In 72 hours’ time, voting will be well underway in Britain’s election. We will be talking about turnout being ‘brisk’. Right now, the polls are indicating that a Tory majority is the most likely result. But it is not certain and a combination of three things could still stop it.
First, mass Remainer tactical voting. The margins in this election are fine and if Remainers starting backing whoever was most likely to defeat the Tories in their seat, that could put a Tory majority at risk very quickly. There will be lots of calls for tactical voting in the coming days. But it is worth remembering that in 1997, when there was widespread anti-Tory tactical voting, the Labour and Lib Dem leaderships were politically close and hadn’t spent the campaign attacking each other.

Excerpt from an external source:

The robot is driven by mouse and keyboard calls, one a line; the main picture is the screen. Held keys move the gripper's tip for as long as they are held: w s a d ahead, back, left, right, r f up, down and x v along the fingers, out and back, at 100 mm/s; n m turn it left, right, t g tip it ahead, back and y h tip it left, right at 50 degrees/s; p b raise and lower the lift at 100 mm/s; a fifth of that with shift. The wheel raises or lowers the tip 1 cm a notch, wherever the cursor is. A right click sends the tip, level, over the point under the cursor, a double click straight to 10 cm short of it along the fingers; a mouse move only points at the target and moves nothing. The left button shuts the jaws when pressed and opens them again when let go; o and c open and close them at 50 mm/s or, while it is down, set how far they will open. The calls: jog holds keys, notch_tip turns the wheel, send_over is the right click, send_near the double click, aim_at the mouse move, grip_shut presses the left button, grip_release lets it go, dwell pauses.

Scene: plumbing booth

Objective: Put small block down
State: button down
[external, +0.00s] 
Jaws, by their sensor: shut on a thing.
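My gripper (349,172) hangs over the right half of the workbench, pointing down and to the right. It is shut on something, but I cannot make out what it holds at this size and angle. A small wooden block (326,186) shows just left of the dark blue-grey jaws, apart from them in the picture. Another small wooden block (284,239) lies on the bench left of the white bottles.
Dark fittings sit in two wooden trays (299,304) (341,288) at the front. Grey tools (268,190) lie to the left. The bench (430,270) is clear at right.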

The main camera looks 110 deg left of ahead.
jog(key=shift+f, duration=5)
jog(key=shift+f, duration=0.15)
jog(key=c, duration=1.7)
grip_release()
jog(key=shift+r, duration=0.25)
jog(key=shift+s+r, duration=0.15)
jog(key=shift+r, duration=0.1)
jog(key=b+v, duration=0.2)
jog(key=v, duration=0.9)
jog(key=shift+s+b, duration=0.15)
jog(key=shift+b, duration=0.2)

The second worry for the Tories is complacency. It isn’t just 2017 that makes the Tories wary of polls showing them comfortably ahead, it is a fear that the polls could influence the result. The Tory worry is that if voters don’t think Jeremy Corbyn is going to become PM, then key groups of them will think it is safe to vote for someone other than the Tories. For instance, disgruntled Tory Remainers may feel more inclined to give the party a kicking by voting Lib Dem if they think there is no chance of Corbyn gaining power. Equally, Labour Leave voters might be more likely to back their local Labour candidate, particularly if they are a good constituency MP, if they don’t think Brexit really is in danger.
The third worry for the Tories is just how many seats are going to be decided by under a thousand votes. In these circumstances, the results become very unpredictable and the danger for the Tories is that they end up on the wrong side of a series of very tight contests.
All three of these things could happen. But if, at the start of the campaign, the Tories had known this would be their position going into the final days they would have taken it.